Collected material =

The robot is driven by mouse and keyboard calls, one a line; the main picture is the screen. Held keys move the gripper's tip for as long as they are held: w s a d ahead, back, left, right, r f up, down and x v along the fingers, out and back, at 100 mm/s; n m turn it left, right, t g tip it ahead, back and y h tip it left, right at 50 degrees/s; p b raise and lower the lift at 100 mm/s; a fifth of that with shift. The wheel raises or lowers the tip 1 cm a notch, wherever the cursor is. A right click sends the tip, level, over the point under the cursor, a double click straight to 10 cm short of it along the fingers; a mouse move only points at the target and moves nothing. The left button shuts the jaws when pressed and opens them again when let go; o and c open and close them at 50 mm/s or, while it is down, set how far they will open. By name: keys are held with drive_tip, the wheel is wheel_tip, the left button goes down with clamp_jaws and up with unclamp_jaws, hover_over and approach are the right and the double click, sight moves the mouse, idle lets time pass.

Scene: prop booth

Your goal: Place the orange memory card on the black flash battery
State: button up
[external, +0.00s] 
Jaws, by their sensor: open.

What is expected =
Return all the data above once more, precisely as given.

Completed exercise =
The robot is driven by mouse and keyboard calls, one a line; the main picture is the screen. Held keys move the gripper's tip for as long as they are held: w s a d ahead, back, left, right, r f up, down and x v along the fingers, out and back, at 100 mm/s; n m turn it left, right, t g tip it ahead, back and y h tip it left, right at 50 degrees/s; p b raise and lower the lift at 100 mm/s; a fifth of that with shift. The wheel raises or lowers the tip 1 cm a notch, wherever the cursor is. A right click sends the tip, level, over the point under the cursor, a double click straight to 10 cm short of it along the fingers; a mouse move only points at the target and moves nothing. The left button shuts the jaws when pressed and opens them again when let go; o and c open and close them at 50 mm/s or, while it is down, set how far they will open. By name: keys are held with drive_tip, the wheel is wheel_tip, the left button goes down with clamp_jaws and up with unclamp_jaws, hover_over and approach are the right and the double click, sight moves the mouse, idle lets time pass.

Scene: prop booth

Your goal: Place the orange memory card on the black flash battery
State: button up
[external, +0.00s] 
Jaws, by their sensor: open.

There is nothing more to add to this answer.